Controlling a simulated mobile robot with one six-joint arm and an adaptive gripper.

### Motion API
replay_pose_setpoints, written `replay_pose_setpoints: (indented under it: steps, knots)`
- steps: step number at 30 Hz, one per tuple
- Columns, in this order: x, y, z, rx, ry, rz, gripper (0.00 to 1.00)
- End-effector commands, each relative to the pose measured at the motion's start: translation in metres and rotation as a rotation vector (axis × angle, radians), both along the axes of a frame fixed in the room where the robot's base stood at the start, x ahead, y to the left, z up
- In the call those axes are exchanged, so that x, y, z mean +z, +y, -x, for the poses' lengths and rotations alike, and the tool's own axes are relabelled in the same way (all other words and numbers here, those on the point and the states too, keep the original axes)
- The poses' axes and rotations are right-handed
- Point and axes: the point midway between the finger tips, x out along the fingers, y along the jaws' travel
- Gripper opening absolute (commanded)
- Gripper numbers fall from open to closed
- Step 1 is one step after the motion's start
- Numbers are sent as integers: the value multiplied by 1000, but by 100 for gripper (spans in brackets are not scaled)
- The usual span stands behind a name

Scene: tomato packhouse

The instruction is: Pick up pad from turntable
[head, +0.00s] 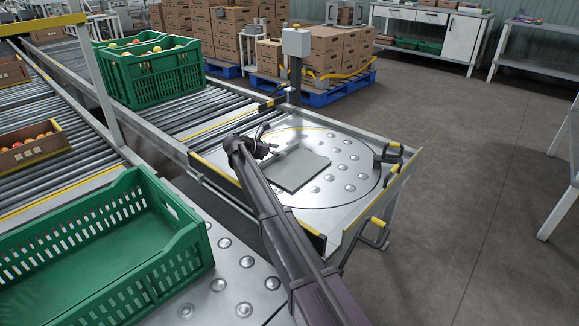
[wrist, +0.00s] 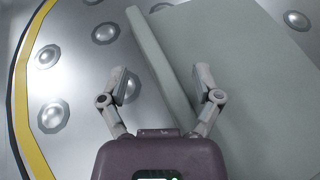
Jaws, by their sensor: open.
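The pad (head: 296,170) is a flat grey-green square lying on the round turntable (head: 345,190), which has several shiny ball rollers. The wrist view shows the pad (wrist: 245,70) close up, with its long side edge running between my fingers. My gripper (wrist: 161,84) is open, with one finger on the left over the metal plate and the other on the right over or beside the pad. I cannot tell whether either finger touches the pad. In the head view my gripper (head: 272,148) is at the pad's left corner, partly hidden by my arm.
An empty green crate (head: 95,245) stands at the lower left, close to my arm. Another green crate (head: 155,72) with tomatoes sits on the roller conveyor (head: 200,110). A post with a grey box (head: 296,42) rises behind the turntable. Yellow-marked rails edge the table. Floor at right is clear.

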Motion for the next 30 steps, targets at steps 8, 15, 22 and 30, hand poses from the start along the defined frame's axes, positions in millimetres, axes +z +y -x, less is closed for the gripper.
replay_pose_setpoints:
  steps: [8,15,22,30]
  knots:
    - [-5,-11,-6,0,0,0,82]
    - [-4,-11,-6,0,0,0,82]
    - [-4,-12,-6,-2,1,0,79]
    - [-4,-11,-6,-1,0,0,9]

• The problem: Look over the material above and show each line where "robot" appears.

• Task answer:
Controlling a simulated mobile robot with one six-joint arm and an adaptive gripper.
- End-effector commands, each relative to the pose measured at the motion's start: translation in metres and rotation as a rotation vector (axis × angle, radians), both along the axes of a frame fixed in the room where the robot's base stood at the start, x ahead, y to the left, z up

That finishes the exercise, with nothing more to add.